After a hike up Mount St. Helens, I drove on to Seattle, where Laurie would arrive overnight. We spent Friday walking the downtown. In a shop, I gazed at a map of the Pacific Northwest and felt my throat tighten and my chest expand. This is where, in this moment of my life, I am to be. Walking in the mountains. Camping in the Columbia Gorge. Climbing to the St. Helens caldera. Standing in the bracing wind off the Pacific. Hiking Rainier and Hood and Adams. Returning to Yosemite and Tahoe and Yellowstone. And most of all, absorbing the vibe of Portland in its walking/biking/Powell’s-browsing/coffee-drinking/beer-quaffing/brunch-loving glory.

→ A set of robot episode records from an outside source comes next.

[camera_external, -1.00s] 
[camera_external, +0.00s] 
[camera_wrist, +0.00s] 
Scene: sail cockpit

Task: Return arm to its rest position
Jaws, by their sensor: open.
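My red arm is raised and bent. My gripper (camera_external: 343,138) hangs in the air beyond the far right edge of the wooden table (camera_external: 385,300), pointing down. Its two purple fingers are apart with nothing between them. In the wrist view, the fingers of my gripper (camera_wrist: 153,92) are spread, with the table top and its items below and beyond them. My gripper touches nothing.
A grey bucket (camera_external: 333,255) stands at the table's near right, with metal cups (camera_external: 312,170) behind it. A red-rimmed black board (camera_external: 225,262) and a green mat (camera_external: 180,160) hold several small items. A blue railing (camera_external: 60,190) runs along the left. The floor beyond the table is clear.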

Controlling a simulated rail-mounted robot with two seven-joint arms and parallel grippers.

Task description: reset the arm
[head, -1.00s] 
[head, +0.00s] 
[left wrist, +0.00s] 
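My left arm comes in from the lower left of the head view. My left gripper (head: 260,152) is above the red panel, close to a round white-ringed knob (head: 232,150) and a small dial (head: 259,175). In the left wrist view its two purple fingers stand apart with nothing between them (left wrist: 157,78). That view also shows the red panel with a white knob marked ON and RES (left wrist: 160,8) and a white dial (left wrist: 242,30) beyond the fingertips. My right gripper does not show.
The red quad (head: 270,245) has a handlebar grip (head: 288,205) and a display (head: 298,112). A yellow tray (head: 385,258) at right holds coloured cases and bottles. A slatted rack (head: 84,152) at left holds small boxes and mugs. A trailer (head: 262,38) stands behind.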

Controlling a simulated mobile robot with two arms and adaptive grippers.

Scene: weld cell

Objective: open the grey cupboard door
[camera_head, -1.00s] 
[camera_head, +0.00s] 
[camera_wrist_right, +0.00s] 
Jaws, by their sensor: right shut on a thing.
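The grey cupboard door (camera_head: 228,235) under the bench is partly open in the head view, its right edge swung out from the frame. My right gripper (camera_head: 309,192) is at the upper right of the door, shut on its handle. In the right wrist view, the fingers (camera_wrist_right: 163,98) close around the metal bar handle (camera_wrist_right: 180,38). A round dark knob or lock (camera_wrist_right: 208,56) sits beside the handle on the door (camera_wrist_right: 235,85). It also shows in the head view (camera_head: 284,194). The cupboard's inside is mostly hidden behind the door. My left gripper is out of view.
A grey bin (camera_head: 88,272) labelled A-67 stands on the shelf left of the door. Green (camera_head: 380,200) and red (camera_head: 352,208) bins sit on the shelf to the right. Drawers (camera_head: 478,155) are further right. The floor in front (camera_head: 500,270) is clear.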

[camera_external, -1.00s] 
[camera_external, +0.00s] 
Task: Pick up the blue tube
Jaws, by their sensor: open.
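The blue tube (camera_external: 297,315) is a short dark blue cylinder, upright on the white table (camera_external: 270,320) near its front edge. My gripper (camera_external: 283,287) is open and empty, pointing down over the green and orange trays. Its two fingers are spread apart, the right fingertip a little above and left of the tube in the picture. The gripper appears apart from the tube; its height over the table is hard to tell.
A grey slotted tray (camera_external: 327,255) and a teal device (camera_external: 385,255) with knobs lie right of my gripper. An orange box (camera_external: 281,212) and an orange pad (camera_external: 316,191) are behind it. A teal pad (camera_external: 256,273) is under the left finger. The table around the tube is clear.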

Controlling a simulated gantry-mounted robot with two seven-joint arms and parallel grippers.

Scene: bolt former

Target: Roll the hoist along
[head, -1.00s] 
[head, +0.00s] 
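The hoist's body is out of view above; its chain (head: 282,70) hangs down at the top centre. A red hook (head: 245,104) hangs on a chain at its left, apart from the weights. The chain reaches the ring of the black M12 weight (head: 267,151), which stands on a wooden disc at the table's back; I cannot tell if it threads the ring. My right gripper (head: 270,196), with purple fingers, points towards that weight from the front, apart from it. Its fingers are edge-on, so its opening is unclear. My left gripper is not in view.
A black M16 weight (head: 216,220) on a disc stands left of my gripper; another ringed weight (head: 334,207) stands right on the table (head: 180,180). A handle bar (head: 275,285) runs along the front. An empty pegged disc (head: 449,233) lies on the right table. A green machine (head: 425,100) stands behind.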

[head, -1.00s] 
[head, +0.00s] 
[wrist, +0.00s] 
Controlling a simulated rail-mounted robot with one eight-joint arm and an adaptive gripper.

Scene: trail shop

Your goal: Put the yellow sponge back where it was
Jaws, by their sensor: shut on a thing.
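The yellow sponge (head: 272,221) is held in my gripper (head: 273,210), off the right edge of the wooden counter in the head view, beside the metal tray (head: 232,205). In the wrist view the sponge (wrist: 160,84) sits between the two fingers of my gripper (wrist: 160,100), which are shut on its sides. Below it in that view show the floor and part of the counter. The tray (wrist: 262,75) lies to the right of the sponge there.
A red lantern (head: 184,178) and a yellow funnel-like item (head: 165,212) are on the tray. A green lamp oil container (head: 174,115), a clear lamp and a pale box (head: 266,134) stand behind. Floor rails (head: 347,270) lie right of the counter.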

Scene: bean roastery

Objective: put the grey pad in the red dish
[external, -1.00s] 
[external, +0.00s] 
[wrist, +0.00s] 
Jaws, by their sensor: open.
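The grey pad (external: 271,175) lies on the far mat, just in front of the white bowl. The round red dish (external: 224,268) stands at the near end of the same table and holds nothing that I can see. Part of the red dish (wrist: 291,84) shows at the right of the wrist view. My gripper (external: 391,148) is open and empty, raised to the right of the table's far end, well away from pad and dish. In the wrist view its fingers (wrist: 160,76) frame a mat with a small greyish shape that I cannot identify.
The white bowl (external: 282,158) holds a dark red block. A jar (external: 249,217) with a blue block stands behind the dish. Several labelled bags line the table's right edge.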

We had planned to spend four nights in a city neither of us had visited, but at dinner Laurie said, Well, if we want to move to Portland, what are we doing in Seattle? Saturday morning we drove south. I texted Tanja: Would you house us for two nights? She wrote back “of course,” with the name of her realtor. Sunday night we wrote an offer on a dream house.
We didn’t get it – which makes the process of moving less stressful. We will focus first on selling our home in Arlington. I’ve flown home to attend to it, leaving my car at Tanja’s. And then I’ll finish something like the sketched route east, in reverse, in Laurie’s car.
I’ve lived in Washington and Virginia for five of my six decades. I love the city – its vibrancy, seasons, nearby mountains. The museums, neighborhoods, Rock Creek Park. I love Arlington. I love our home, a bungalow and gardens typical of Portland.
My deepest thanks to my comrades in grassroots politics: Brian Cannon and my friends across the region in OneVirginia2021, WofA’s executive committee and membership, Indivisible Arlington, Arlington Democrats. The friends with whom I served the Unitarian Universal Church of Arlington, where Laurie and I met 16 years ago. All have been richly rewarding.
I will miss it all. But as John Muir wrote of Yosemite’s mountains: Oregon is calling, and I must go.

My route, from April 23 to June 3, ended earlier than planned.